Investigation on Dynamic Compression–shear Failure Behavior and Microstructural Evolution of CL65 via Hat-shaped Sample

Dynamic compressive-shear forces on the wheel tread may induce adiabatic shear in the wheel steel, resulting in complex microstructural evolution and dynamic mechanical behavior, potentially exacerbating rolling contact fatigue damage. This study investigates the dynamic compression–shear deformation behavior and microstructural evolution of CL65 wheel steel using hat-shaped samples subjected to quasistatic and dynamic loading. Under dynamic loading, defects such as voids and microcracks develop at the grain boundaries and phase interfaces within the shear bands, resulting in less pronounced strain rate hardening compared to quasistatic samples.
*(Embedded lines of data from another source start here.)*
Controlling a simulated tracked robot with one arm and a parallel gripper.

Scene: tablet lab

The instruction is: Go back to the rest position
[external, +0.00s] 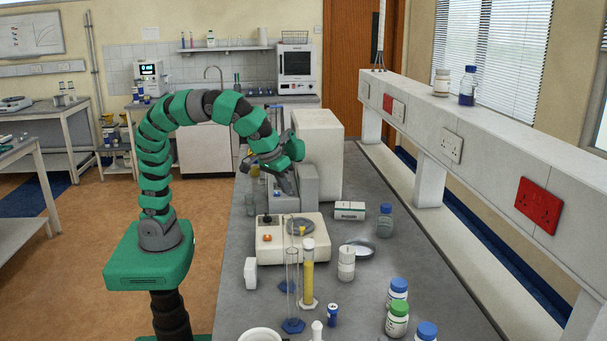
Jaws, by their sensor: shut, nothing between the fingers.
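My gripper (288,183) is at the end of my green and grey arm, which arches up from its base and over the left edge of the grey bench (232,300). My gripper is shut and empty. It hangs above the bench, close to a grey block-shaped machine (309,188). I cannot tell whether it touches that machine.
A tall white box (322,150) stands just behind my gripper. A beige device (272,250), glass cylinders (308,270) and several capped bottles (397,318) stand nearer on the bench. A raised white shelf (480,150) runs along the right. Open floor lies left of my base.

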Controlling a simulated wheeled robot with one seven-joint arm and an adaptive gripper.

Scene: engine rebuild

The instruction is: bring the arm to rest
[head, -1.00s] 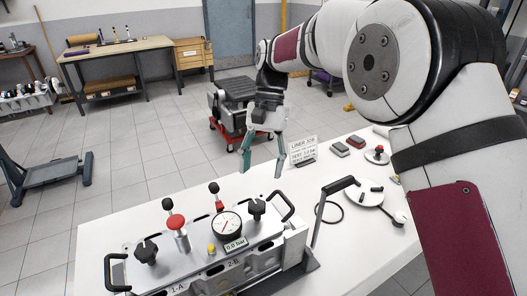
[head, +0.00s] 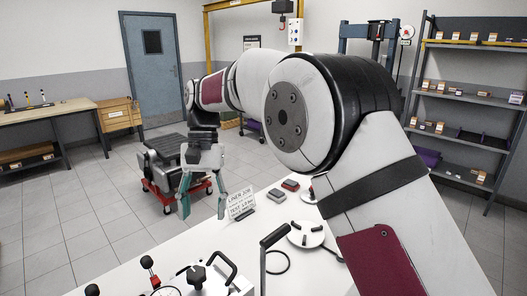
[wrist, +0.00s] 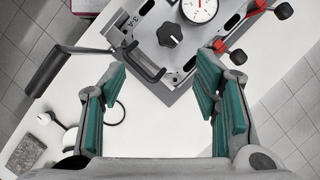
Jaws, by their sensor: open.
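My gripper (head: 202,200) hangs from the bent arm above the white table in the head view, fingers down. Its two fingers with green pads are wide apart and nothing is between them. In the wrist view my gripper (wrist: 161,105) shows open over the bare white table top (wrist: 165,130). The metal fixture plate (wrist: 150,30) with a black knob and a round gauge (wrist: 200,8) lies beyond the fingertips, apart from them. In the head view only the fixture's near end (head: 200,280) shows at the bottom edge.
A sign card (head: 241,204), a round white plate with black handles (head: 305,234) and small blocks (head: 276,195) stand on the table. A red cart (head: 165,180) stands behind it on the floor. Shelving (head: 470,110) is at right. Open floor lies to the left.

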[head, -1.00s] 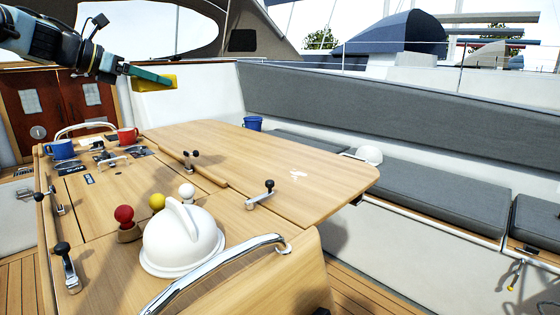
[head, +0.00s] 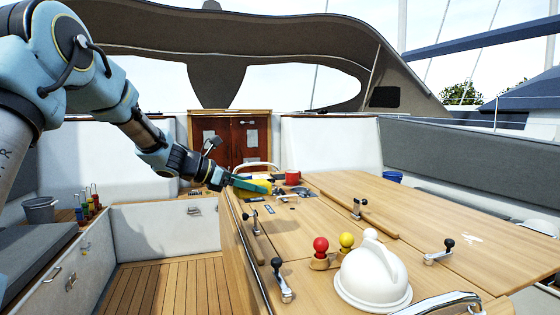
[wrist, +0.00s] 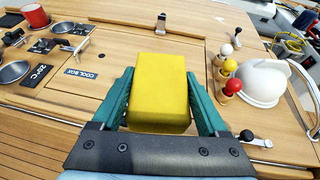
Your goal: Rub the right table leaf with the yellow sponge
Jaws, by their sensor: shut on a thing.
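My gripper (head: 258,187) is shut on the yellow sponge (wrist: 158,88), with one green finger on each side of it in the wrist view. In the head view the sponge (head: 262,183) is partly hidden by the fingers. The gripper is over the left and middle part of the wooden table, apart from the right leaf. The right table leaf (head: 420,215) stretches along the right side, with a pale mark (head: 470,239) on it. In the wrist view the leaf (wrist: 205,12) lies beyond a latch at the top.
A white domed object (head: 372,280), red (head: 320,246) and yellow (head: 346,241) knobs, and metal latches (head: 357,208) stand on the table. A red mug (head: 292,178) is at its far end. Most of the right leaf is clear. A grey bench back (head: 450,160) runs beyond it.

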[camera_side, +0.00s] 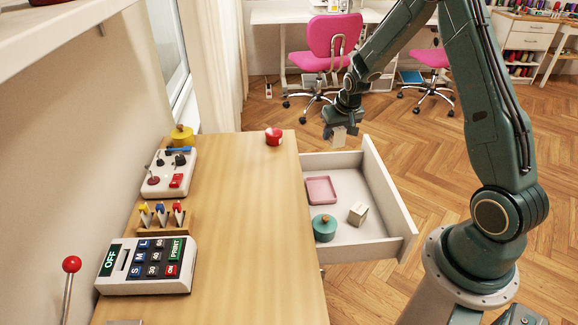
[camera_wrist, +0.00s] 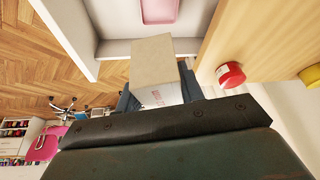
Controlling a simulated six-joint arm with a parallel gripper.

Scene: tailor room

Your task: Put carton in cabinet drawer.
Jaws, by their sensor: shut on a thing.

Consequently, fibrous deformation structures with significant gaps form in the shear bands of the dynamic samples, and the increase in adiabatic temperature contributes to shear instability. In contrast, shear instability does not occur in quasistatic samples due to their much wider shear bands, which contain fewer defects. In dynamic samples, severe local plastic deformation and elevated adiabatic temperature result in the formation of a transformed adiabatic shear band (t-ASB) with a microhardness of approximately 931.8 HV, consisting of ultrafine equiaxed grains formed through a dynamic recrystallization mechanism. The t-ASB comprises austenite, ferrite, martensite, and cementite.